▸ **Task description**
Locate the word "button" in the material, then show every line that holds it.
** Begin Data block **
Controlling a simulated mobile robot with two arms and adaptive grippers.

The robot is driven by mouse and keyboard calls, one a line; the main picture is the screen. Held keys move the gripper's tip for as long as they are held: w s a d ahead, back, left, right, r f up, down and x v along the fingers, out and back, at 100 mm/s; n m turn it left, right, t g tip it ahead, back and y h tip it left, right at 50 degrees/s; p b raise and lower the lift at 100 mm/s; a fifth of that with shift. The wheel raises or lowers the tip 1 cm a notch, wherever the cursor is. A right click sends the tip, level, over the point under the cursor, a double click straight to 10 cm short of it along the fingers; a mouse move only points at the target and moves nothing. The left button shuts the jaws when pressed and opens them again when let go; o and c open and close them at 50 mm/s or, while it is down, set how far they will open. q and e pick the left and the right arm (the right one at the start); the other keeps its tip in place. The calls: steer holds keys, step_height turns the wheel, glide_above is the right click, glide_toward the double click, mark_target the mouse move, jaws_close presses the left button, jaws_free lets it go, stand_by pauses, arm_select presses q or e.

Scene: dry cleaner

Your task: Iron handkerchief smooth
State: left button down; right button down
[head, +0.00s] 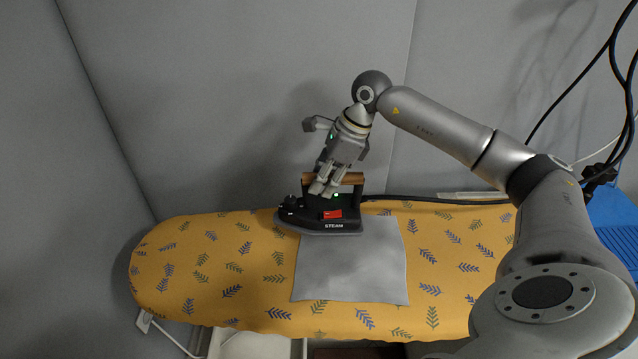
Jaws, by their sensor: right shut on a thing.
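A grey handkerchief (352,268) lies flat on the yellow ironing board (180,262) with blue and green leaf prints. Soft shading shows on its surface; I cannot tell how creased it is. A black steam iron (335,226) with a wooden handle stands soleplate down over the handkerchief's far left corner, its nose pointing left past the cloth's edge. My right gripper (325,190) is shut on the iron's handle from above. The iron hides the cloth under it. My left gripper is not in view.
A dark cord (440,199) runs right from the iron along the board's back edge. Grey walls (240,100) stand close behind. A blue object (612,222) and hanging cables are at the right. The board's left end is clear.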

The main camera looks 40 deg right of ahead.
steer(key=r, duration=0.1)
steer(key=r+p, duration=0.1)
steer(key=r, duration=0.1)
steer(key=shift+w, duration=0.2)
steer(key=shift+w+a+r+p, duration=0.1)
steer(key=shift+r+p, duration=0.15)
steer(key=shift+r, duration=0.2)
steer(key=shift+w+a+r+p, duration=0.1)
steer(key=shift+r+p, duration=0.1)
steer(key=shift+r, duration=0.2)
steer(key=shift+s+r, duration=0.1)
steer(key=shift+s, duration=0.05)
** End Data block **
▸ **Exercise response**
The robot is driven by mouse and keyboard calls, one a line; the main picture is the screen. Held keys move the gripper's tip for as long as they are held: w s a d ahead, back, left, right, r f up, down and x v along the fingers, out and back, at 100 mm/s; n m turn it left, right, t g tip it ahead, back and y h tip it left, right at 50 degrees/s; p b raise and lower the lift at 100 mm/s; a fifth of that with shift. The wheel raises or lowers the tip 1 cm a notch, wherever the cursor is. A right click sends the tip, level, over the point under the cursor, a double click straight to 10 cm short of it along the fingers; a mouse move only points at the target and moves nothing. The left button shuts the jaws when pressed and opens them again when let go; o and c open and close them at 50 mm/s or, while it is down, set how far they will open. q and e pick the left and the right arm (the right one at the start); the other keeps its tip in place. The calls: steer holds keys, step_height turns the wheel, glide_above is the right click, glide_toward the double click, mark_target the mouse move, jaws_close presses the left button, jaws_free lets it go, stand_by pauses, arm_select presses q or e.
State: left button down; right button down

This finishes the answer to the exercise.